Writer’s note: I am purposefully not relating the actors to the characters in my review so that I don’t have to tell you who the lone survivor is. Of course, you can look it up yourself, if you like.
What’s in a name? In the case of Peter Berg’s latest film, LONE SURVIVOR, pretty much everything. This is a war movie about a small group of navy SEALs on a dangerous mission in Afghanistan, in June of 2005, and the title implies that only one of these fine, young men will make it home alive. Any intelligent filmgoer could surmise that the biggest name actor above the title is the likeliest survivor, but Berg is craftier than I expected him to be (which is understandable given my opinion of him wasn’t too high coming off 2012’s BATTLESHIP). No, Berg does away with any notion that you will be on the edge of your seat throughout wondering who will make it out of this mission in tact. Instead of playing it that way, he tells you right up front who makes it, which makes the film about so much more than just one lone survivor. Instead, LONE SURVIVOR shines a light on and rightfully commends the selflessness that is required of a man in uniform in order to properly serve his country.
Berg also tells us at the onset that LONE SURVIVOR is based on a true story; in this particular case, it is actually based on a memoir that is based on a true story. Former navy SEAL, Marcus Luttrell, is the lone survivor of Operation Red Wings, which was designed to take out a top Taliban operative, Ahmad Shahd. Lutrell was joined on this mission, or at least on the front line portion of the mission, by three other SEALs.
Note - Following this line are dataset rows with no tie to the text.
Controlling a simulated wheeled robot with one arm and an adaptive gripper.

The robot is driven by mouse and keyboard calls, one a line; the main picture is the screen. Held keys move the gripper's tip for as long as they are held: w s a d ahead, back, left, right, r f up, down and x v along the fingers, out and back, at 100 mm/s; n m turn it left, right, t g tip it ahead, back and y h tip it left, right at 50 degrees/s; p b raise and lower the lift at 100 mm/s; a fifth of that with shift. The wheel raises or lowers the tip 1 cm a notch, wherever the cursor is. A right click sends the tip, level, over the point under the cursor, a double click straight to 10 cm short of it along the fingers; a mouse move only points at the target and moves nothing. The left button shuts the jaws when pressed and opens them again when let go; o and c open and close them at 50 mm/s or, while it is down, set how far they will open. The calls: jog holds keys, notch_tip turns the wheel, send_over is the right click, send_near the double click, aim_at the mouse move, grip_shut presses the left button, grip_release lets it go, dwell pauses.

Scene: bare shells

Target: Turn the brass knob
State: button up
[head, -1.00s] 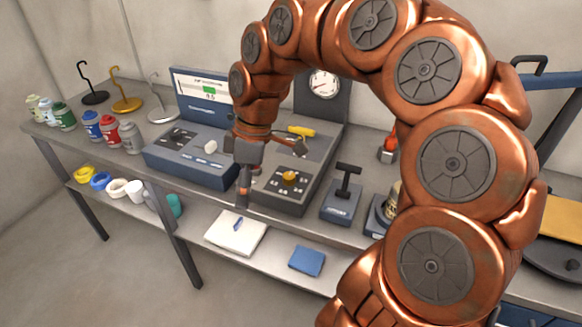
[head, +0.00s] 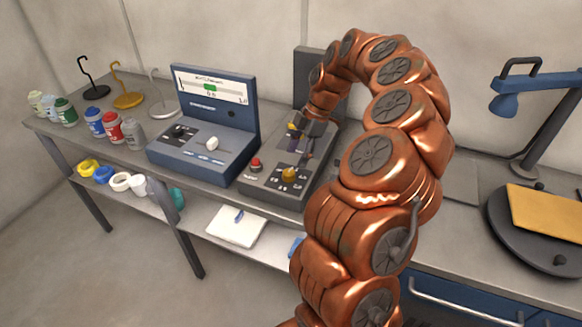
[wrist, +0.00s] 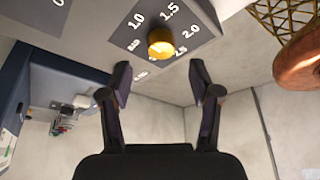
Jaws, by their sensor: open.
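The brass knob (head: 288,174) sits on the dark grey control box on the bench. It also shows in the wrist view (wrist: 160,42), ringed by a printed number scale with 1.0, 1.5 and 2.0. My gripper (wrist: 160,80) is open and empty, its two dark fingers apart. In the wrist view the knob lies beyond the gap between the fingertips, and neither finger appears to touch it. In the head view my gripper (head: 304,146) is above and behind the knob, and its fingertips are hard to make out.
A red button (head: 256,165) is left of the knob. A blue console (head: 205,150) with a white lever and raised screen stands left of the box. Several bottles and hook stands are farther left. A lamp (head: 507,103) is at right.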

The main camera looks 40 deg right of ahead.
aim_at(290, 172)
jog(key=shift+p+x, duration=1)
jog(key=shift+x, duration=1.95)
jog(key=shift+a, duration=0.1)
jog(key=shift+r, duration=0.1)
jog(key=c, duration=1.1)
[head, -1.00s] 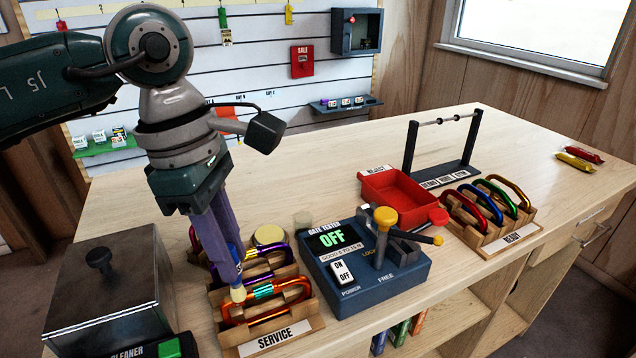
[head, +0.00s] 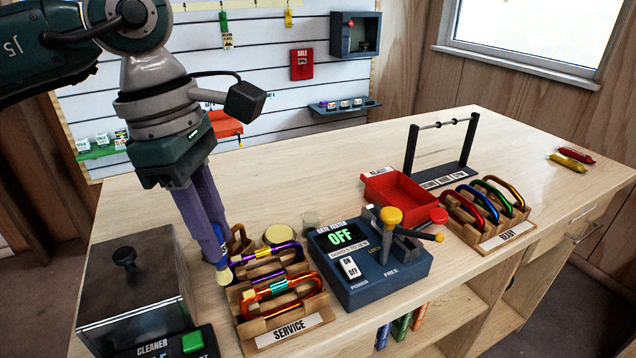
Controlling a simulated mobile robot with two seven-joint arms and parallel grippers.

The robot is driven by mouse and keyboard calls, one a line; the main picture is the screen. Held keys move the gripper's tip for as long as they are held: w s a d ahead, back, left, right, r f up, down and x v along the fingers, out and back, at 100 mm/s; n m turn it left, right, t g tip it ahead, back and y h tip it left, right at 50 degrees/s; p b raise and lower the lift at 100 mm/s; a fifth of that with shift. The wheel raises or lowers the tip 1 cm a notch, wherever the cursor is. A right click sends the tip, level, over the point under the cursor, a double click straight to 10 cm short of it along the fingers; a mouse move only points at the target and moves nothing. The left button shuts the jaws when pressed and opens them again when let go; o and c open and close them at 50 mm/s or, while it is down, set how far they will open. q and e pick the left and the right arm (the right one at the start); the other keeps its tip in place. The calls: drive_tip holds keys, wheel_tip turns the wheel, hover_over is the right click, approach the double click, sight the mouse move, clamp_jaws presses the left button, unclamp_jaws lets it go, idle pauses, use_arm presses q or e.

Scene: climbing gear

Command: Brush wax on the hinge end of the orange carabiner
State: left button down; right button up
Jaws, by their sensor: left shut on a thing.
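The orange carabiner (head: 303,281) lies in the front slot of the wooden service rack (head: 287,341). It has a small green band on its upper bar. My left gripper (head: 216,234) is shut on a brush (head: 222,272), pointing down. Most of the brush handle is hidden by the fingers; a bit of blue and a pale bristle tip show. The tip is just left of the rack, behind and left of the carabiner's left end, apart from it in the picture. A round tin with pale yellow content (head: 279,235), likely wax, stands behind the rack. My right gripper is not in view.
Purple carabiners (head: 268,270) fill the slots behind the orange one. A metal cleaner box (head: 135,290) stands left, a blue gate tester (head: 368,270) right. Further right are a red reject tray (head: 399,197) and the ready rack (head: 508,236).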

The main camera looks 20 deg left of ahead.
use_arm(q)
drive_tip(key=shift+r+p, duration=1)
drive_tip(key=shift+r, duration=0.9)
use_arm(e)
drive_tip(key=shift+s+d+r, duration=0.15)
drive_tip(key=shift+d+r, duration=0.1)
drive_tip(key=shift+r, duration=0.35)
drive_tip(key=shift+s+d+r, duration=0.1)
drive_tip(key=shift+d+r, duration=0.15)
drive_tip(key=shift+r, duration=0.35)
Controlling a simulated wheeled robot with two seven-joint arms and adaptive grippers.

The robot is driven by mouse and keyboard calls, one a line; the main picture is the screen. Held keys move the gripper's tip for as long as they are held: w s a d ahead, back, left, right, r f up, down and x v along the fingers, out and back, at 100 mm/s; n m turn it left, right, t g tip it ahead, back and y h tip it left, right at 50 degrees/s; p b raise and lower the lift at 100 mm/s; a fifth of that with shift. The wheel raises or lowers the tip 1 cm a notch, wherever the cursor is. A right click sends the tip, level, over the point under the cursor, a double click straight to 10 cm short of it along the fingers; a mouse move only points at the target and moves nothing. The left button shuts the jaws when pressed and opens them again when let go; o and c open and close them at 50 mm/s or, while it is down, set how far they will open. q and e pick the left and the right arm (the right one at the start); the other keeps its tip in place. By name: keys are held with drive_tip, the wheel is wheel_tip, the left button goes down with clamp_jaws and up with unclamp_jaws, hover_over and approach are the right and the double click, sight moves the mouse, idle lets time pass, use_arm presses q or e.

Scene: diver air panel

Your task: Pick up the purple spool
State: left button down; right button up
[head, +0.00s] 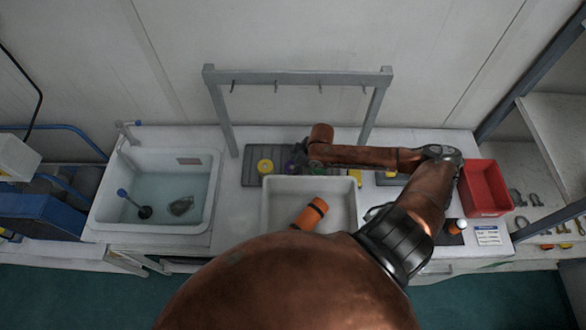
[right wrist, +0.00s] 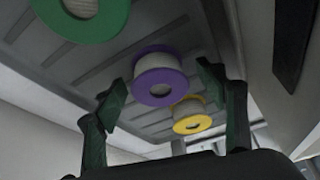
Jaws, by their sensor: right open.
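The purple spool (right wrist: 161,75) has a white middle and sits on the grey ribbed mat (right wrist: 45,45). In the head view only a bit of the purple spool (head: 289,167) shows, beside my right gripper (head: 301,156), which partly hides it. In the right wrist view the two dark fingers of my right gripper (right wrist: 160,88) are apart, with the purple spool showing between them. Nothing is held. I cannot tell exactly how far the fingertips are from it. My left gripper is not in view.
A yellow spool (right wrist: 190,116) and a green spool (right wrist: 85,14) sit either side of the purple one. A white tray (head: 268,212) holding an orange cylinder (head: 309,214) stands in front. A hook rack (head: 300,77) rises behind; a red bin (head: 486,188) stands right, a sink (head: 100,208) left.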

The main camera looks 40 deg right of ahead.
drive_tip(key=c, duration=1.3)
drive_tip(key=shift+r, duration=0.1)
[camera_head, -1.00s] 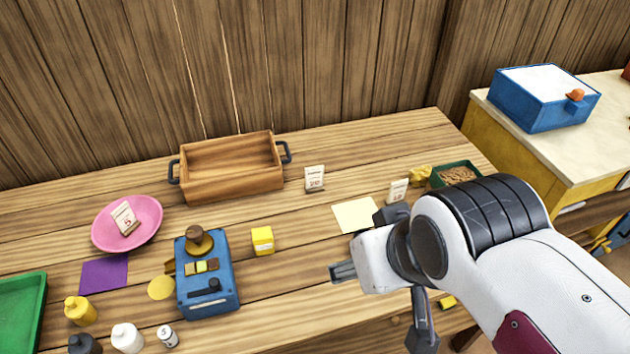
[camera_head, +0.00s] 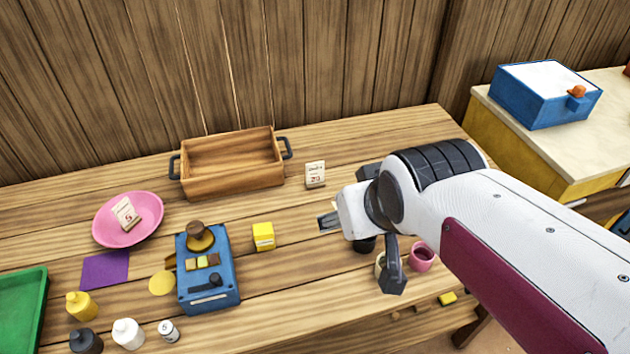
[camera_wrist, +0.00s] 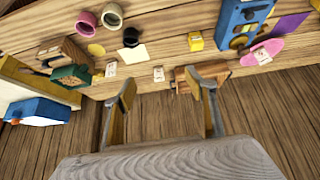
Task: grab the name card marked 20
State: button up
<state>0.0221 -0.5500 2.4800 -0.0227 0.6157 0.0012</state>
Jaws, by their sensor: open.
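The name card marked 20 (camera_head: 315,175) stands upright on the table, just right of the wooden crate. In the wrist view the card (camera_wrist: 158,74) shows small between my finger ends, its number too small to read there. My gripper (camera_head: 358,252) is open and empty, nearer the front of the table than the card and apart from it. Its two spread fingers also frame the wrist view (camera_wrist: 162,84). Another name card (camera_head: 125,213) lies tilted on the pink plate (camera_head: 147,235). A third card (camera_wrist: 111,69) shows in the wrist view but is hidden behind my arm in the head view.
The wooden crate (camera_head: 232,184) with dark handles stands left of the card. A pink cup (camera_head: 422,262) is under my arm. A green tray (camera_wrist: 70,76) shows in the wrist view.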

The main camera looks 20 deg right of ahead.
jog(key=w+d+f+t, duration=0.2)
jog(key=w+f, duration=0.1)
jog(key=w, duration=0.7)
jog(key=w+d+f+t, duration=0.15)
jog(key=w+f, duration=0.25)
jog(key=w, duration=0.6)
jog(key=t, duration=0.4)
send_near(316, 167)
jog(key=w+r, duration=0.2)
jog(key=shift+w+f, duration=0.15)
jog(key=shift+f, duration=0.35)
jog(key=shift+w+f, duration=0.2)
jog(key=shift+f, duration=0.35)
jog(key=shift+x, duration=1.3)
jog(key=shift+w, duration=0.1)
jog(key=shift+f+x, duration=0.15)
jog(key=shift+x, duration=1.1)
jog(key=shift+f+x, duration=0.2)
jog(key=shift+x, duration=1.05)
These four men are played by, in alphabetical order, Ben Foster, Emile Hirsch, Taylor Kitsch and Mark Wahlberg. Together, they command the film as a fearless foursome; their bond is quite believable and all four gentlemen bring their best selves to the parts. Their journey starts off in a somewhat conventional fashion, back at the base before anything begins. All four have ladies waiting for them at home, so they all have high stakes to lose just by being there, and there is plenty of camaraderie and rough housing to be had amongst all the men. Once the mission gets started though, LONE SURVIVOR becomes immediately tense and stays that way almost right through to the end.
A moral dilemma, in which case the men take the high road, is what ultimately leads to their demise. As they await in hiding outside a Taliban camp, they are spotted by a seemingly innocent goat herder and his two younger boys. Rather then shoot them dead, which would spark international scandal once it got out, they decide to let them go, abort the mission and make a run for it. They aren’t running long before they find themselves outnumbered and under heavy fire with no means of communication to their home base. It is a dire situation, made only more dire for the viewer because we know that this, or at least a reasonably similar variation of this, actually happened to four brave men. They fight alongside each other, taking bullet after bullet and brushing them off as if they were mosquito bites. Their resolve is unflinching and Berg captures their emotion, their ferocity and their cunning brilliantly. There is no trace whatsoever of critique of or challenge to the war itself to be found in LONE SURVIVOR; there is only brotherhood personified.